**TASK DIRECTIONS**
Pull each line holding the word "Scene" from the data.

**DATA EXTRACT**
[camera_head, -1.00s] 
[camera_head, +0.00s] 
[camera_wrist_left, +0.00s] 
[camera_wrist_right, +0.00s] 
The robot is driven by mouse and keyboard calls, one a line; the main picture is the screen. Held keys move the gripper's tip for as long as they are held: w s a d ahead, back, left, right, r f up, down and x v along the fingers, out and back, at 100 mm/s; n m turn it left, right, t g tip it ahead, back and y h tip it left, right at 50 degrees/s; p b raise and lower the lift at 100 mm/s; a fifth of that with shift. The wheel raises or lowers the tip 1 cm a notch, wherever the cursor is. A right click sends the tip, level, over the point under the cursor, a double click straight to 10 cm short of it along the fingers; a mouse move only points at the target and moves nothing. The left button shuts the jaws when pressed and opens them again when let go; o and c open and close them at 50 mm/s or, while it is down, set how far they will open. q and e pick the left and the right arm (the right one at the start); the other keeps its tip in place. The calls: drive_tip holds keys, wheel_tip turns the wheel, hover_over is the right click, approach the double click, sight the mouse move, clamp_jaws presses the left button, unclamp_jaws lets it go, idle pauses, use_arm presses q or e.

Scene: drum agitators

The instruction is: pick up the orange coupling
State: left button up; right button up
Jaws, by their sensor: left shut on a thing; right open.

==

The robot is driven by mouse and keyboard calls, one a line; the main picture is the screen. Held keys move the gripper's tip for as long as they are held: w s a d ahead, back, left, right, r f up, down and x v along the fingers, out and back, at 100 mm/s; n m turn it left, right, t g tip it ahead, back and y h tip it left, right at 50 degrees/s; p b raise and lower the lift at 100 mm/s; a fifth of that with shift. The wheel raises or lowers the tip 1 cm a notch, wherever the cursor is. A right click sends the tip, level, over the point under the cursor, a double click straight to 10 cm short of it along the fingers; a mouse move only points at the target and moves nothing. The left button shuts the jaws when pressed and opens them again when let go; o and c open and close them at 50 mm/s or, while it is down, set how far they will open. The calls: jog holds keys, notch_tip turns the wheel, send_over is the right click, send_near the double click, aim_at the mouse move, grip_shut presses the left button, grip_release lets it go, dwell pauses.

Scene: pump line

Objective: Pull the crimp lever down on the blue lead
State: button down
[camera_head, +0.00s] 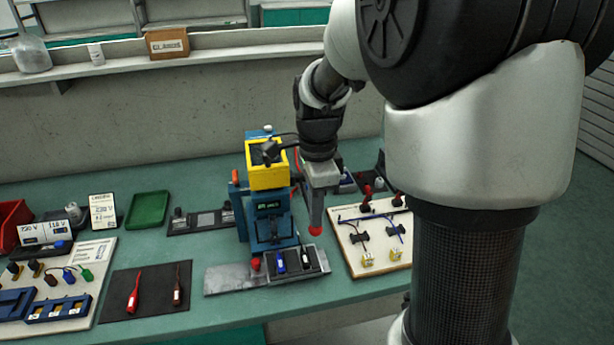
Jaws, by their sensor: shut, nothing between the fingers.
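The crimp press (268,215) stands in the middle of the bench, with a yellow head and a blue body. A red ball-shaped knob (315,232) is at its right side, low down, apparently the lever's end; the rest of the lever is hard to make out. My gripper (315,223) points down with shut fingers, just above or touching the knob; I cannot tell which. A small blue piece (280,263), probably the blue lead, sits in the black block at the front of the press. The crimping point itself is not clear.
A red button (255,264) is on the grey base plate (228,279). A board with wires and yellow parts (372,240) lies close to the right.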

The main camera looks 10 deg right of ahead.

--

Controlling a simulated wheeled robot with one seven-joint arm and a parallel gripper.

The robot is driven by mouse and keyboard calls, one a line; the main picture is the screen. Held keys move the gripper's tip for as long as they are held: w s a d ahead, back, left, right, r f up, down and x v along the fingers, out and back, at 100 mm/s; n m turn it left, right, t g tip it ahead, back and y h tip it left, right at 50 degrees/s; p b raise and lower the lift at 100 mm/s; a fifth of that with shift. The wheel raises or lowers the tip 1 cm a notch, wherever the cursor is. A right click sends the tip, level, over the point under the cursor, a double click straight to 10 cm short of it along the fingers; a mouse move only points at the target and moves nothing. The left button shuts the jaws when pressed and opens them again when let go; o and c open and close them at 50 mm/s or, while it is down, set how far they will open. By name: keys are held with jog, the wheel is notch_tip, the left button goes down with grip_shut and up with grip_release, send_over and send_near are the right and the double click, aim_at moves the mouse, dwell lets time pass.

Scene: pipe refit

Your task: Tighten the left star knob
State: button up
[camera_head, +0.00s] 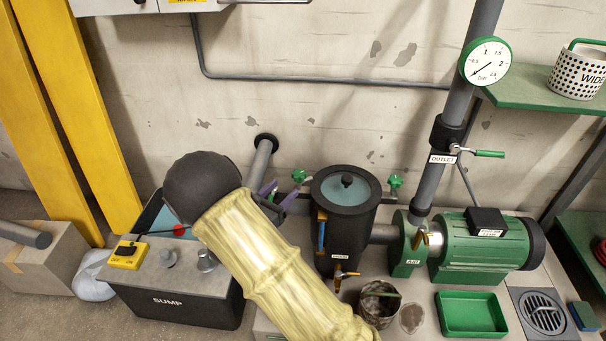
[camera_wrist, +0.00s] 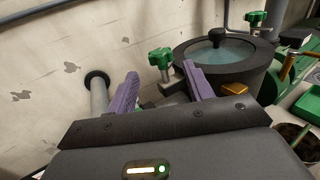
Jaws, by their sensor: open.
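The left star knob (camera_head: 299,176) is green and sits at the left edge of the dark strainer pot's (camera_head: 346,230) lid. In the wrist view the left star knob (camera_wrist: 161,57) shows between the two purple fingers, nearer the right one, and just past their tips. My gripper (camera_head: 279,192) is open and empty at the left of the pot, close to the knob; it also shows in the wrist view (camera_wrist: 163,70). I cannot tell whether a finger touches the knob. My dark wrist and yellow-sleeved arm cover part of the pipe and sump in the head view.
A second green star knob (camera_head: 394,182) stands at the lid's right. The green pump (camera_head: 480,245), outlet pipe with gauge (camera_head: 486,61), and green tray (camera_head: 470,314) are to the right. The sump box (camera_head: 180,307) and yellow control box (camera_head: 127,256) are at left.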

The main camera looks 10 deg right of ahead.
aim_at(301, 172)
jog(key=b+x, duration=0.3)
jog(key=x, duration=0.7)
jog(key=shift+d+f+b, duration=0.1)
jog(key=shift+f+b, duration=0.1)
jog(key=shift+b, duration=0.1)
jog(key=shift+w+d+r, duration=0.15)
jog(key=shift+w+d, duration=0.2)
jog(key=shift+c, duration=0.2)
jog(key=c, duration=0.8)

**OUTPUT OF THE TASK**
Scene: drum agitators
Scene: pump line
Scene: pipe refit

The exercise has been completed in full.